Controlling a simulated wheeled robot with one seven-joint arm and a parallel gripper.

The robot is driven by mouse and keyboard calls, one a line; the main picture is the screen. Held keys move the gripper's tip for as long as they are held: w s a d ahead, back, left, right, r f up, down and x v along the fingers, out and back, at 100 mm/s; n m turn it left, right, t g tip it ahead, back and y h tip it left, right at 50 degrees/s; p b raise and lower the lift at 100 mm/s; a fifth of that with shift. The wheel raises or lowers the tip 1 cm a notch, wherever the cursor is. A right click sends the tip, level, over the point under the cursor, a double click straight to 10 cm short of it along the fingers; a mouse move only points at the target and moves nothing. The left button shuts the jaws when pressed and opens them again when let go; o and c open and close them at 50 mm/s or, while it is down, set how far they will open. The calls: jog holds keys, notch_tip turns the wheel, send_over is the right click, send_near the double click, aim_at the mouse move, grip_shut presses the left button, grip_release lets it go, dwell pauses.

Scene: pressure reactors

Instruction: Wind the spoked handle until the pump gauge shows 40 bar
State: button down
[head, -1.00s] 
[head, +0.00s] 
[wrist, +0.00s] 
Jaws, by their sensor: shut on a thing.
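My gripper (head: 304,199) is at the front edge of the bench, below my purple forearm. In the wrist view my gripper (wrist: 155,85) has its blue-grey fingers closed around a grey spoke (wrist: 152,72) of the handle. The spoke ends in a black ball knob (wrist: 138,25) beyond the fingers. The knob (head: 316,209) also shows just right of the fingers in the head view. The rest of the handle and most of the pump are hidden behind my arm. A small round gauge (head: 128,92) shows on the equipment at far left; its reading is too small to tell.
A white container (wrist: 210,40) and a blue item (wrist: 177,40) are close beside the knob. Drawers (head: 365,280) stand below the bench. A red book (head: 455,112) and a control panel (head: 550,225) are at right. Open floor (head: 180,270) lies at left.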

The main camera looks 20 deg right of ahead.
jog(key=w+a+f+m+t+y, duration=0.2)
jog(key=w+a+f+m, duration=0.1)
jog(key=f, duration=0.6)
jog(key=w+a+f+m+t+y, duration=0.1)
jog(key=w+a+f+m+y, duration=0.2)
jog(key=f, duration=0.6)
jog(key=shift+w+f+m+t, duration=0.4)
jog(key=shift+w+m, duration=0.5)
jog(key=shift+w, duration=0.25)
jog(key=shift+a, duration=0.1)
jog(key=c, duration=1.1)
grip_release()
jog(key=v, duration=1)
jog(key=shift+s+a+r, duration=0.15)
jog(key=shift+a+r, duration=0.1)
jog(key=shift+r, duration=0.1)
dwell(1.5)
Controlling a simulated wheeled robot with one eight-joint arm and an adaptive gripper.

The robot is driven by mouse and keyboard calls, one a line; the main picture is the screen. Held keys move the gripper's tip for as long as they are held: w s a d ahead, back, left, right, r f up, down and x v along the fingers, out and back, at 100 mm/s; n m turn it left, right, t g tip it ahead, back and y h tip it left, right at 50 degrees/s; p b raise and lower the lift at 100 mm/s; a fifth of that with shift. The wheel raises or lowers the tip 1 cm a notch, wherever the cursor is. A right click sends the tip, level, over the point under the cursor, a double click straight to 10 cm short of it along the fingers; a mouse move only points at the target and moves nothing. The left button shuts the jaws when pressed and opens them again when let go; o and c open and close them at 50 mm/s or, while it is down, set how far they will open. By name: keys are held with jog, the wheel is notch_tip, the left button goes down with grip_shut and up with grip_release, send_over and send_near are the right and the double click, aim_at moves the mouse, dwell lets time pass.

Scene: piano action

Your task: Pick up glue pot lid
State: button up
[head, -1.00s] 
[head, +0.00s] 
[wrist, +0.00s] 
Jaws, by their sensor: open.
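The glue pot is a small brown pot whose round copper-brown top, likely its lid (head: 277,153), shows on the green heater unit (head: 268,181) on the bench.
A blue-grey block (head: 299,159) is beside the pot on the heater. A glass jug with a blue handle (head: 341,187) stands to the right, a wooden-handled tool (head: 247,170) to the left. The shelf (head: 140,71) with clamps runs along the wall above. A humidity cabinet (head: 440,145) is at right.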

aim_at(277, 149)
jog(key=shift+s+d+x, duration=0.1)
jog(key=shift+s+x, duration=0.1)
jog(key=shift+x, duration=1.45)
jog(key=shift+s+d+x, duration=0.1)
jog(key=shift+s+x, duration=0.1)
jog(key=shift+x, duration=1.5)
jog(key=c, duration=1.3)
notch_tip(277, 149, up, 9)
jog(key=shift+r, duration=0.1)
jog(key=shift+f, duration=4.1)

▶ [Task objective]: Quote the data above in full, changing nothing.

▶ [Exercise output]:
Controlling a simulated wheeled robot with one seven-joint arm and a parallel gripper.

The robot is driven by mouse and keyboard calls, one a line; the main picture is the screen. Held keys move the gripper's tip for as long as they are held: w s a d ahead, back, left, right, r f up, down and x v along the fingers, out and back, at 100 mm/s; n m turn it left, right, t g tip it ahead, back and y h tip it left, right at 50 degrees/s; p b raise and lower the lift at 100 mm/s; a fifth of that with shift. The wheel raises or lowers the tip 1 cm a notch, wherever the cursor is. A right click sends the tip, level, over the point under the cursor, a double click straight to 10 cm short of it along the fingers; a mouse move only points at the target and moves nothing. The left button shuts the jaws when pressed and opens them again when let go; o and c open and close them at 50 mm/s or, while it is down, set how far they will open. The calls: jog holds keys, notch_tip turns the wheel, send_over is the right click, send_near the double click, aim_at the mouse move, grip_shut presses the left button, grip_release lets it go, dwell pauses.

Scene: pressure reactors

Instruction: Wind the spoked handle until the pump gauge shows 40 bar
State: button down
[head, -1.00s] 
[head, +0.00s] 
[wrist, +0.00s] 
Jaws, by their sensor: shut on a thing.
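My gripper (head: 304,199) is at the front edge of the bench, below my purple forearm. In the wrist view my gripper (wrist: 155,85) has its blue-grey fingers closed around a grey spoke (wrist: 152,72) of the handle. The spoke ends in a black ball knob (wrist: 138,25) beyond the fingers. The knob (head: 316,209) also shows just right of the fingers in the head view. The rest of the handle and most of the pump are hidden behind my arm. A small round gauge (head: 128,92) shows on the equipment at far left; its reading is too small to tell.
A white container (wrist: 210,40) and a blue item (wrist: 177,40) are close beside the knob. Drawers (head: 365,280) stand below the bench. A red book (head: 455,112) and a control panel (head: 550,225) are at right. Open floor (head: 180,270) lies at left.

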The main camera looks 20 deg right of ahead.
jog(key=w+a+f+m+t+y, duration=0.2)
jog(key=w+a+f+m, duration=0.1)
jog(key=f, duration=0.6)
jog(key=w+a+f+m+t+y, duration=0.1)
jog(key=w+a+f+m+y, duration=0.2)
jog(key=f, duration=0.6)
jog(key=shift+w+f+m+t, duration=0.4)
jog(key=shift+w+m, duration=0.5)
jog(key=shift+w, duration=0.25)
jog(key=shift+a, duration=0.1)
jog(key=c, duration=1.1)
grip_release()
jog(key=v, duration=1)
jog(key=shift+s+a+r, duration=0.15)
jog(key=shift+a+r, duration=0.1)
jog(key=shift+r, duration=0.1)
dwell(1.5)
Controlling a simulated wheeled robot with one eight-joint arm and an adaptive gripper.

The robot is driven by mouse and keyboard calls, one a line; the main picture is the screen. Held keys move the gripper's tip for as long as they are held: w s a d ahead, back, left, right, r f up, down and x v along the fingers, out and back, at 100 mm/s; n m turn it left, right, t g tip it ahead, back and y h tip it left, right at 50 degrees/s; p b raise and lower the lift at 100 mm/s; a fifth of that with shift. The wheel raises or lowers the tip 1 cm a notch, wherever the cursor is. A right click sends the tip, level, over the point under the cursor, a double click straight to 10 cm short of it along the fingers; a mouse move only points at the target and moves nothing. The left button shuts the jaws when pressed and opens them again when let go; o and c open and close them at 50 mm/s or, while it is down, set how far they will open. By name: keys are held with jog, the wheel is notch_tip, the left button goes down with grip_shut and up with grip_release, send_over and send_near are the right and the double click, aim_at moves the mouse, dwell lets time pass.

Scene: piano action

Your task: Pick up glue pot lid
State: button up
[head, -1.00s] 
[head, +0.00s] 
[wrist, +0.00s] 
Jaws, by their sensor: open.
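The glue pot is a small brown pot whose round copper-brown top, likely its lid (head: 277,153), shows on the green heater unit (head: 268,181) on the bench.
A blue-grey block (head: 299,159) is beside the pot on the heater. A glass jug with a blue handle (head: 341,187) stands to the right, a wooden-handled tool (head: 247,170) to the left. The shelf (head: 140,71) with clamps runs along the wall above. A humidity cabinet (head: 440,145) is at right.

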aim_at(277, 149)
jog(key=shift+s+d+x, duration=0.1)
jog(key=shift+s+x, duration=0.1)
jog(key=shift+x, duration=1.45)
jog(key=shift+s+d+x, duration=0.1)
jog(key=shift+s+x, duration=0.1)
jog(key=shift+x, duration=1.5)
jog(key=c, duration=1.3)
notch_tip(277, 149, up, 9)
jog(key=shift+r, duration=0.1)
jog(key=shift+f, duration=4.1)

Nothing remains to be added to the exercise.